▶ **EXERCISE DESCRIPTION**: Go through the listing below and gather every line with the word "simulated".

▶ **Some records**:
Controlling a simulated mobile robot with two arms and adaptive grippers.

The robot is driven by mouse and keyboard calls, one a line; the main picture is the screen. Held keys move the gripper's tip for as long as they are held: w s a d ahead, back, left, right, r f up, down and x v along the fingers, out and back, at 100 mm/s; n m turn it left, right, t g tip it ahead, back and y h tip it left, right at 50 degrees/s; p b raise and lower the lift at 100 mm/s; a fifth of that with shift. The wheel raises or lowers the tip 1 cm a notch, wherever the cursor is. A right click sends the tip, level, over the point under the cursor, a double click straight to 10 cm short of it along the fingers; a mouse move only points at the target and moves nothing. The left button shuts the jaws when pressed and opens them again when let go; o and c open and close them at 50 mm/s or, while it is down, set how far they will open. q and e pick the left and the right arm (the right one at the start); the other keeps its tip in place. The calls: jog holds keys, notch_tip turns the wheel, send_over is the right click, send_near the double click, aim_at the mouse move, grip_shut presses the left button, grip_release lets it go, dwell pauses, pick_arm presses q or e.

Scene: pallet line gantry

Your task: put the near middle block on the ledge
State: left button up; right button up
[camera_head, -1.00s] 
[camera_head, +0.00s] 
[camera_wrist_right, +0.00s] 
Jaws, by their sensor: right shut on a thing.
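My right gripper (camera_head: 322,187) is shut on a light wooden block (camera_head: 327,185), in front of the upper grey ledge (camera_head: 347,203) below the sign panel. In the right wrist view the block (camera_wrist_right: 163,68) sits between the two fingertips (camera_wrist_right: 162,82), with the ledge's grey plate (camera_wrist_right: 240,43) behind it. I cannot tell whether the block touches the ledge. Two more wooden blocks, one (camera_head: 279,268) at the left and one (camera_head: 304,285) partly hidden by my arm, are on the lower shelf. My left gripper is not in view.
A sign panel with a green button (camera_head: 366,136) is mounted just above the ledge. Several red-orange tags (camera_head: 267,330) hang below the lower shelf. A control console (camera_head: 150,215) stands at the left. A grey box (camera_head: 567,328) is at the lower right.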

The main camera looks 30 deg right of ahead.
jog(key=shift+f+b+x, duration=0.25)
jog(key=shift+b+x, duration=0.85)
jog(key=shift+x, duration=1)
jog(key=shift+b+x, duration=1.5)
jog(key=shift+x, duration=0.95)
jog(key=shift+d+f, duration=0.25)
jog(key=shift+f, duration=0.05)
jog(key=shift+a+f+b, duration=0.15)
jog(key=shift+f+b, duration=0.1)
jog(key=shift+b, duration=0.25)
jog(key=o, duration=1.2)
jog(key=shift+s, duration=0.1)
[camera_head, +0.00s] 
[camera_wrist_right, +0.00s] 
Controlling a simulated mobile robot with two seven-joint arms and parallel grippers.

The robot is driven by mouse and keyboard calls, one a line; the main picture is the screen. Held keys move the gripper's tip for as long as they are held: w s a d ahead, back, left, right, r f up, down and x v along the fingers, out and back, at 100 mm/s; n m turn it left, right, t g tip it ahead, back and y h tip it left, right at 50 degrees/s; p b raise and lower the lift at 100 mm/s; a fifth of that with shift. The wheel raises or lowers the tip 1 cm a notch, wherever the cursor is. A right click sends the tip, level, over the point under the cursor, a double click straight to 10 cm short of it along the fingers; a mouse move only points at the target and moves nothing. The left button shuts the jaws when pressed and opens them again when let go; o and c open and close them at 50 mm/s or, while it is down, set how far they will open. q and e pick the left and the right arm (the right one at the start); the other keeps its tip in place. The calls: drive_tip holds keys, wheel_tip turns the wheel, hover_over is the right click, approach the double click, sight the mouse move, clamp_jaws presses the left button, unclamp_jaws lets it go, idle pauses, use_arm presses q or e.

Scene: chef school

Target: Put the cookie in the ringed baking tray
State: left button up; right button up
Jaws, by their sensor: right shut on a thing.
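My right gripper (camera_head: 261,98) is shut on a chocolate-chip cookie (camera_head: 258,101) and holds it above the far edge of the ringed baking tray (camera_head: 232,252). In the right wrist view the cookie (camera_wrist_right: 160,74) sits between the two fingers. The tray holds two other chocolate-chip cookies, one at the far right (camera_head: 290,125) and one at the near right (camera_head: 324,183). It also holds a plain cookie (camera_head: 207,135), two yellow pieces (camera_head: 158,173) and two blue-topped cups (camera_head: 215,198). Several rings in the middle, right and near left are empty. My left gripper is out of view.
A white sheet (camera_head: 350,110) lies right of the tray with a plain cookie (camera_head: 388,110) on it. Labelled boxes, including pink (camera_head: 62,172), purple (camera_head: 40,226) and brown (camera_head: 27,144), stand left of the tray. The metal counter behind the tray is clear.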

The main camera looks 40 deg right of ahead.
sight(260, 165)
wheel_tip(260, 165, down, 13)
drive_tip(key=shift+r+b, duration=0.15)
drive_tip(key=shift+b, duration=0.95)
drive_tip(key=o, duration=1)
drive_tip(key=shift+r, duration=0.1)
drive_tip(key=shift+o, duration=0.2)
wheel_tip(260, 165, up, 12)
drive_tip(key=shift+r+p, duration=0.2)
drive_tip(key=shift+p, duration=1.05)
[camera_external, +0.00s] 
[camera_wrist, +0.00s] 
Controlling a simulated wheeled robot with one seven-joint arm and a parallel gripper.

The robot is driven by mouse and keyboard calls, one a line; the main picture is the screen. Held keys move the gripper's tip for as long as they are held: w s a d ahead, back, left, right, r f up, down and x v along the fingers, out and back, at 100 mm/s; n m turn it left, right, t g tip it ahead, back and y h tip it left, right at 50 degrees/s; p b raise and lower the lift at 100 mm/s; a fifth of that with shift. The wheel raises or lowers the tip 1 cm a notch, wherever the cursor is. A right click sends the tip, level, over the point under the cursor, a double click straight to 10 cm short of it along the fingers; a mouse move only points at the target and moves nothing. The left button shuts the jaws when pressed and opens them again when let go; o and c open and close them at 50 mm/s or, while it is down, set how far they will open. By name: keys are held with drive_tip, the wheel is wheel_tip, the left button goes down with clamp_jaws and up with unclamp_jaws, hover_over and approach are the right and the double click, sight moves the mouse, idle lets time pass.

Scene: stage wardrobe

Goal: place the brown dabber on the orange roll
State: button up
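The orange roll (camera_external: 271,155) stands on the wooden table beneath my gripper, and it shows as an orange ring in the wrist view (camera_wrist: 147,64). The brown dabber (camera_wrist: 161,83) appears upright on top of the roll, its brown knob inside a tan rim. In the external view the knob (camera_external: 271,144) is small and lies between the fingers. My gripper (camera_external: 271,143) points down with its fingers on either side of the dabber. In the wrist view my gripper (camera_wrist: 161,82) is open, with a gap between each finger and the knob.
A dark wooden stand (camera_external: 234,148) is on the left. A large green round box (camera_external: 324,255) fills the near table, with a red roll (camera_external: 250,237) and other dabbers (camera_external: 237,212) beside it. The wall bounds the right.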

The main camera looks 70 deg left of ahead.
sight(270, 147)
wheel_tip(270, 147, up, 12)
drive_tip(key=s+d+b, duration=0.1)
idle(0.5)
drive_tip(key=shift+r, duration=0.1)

▶ **FINISHED ANSWER**:
Controlling a simulated mobile robot with two arms and adaptive grippers.
Controlling a simulated mobile robot with two seven-joint arms and parallel grippers.
Controlling a simulated wheeled robot with one seven-joint arm and a parallel gripper.

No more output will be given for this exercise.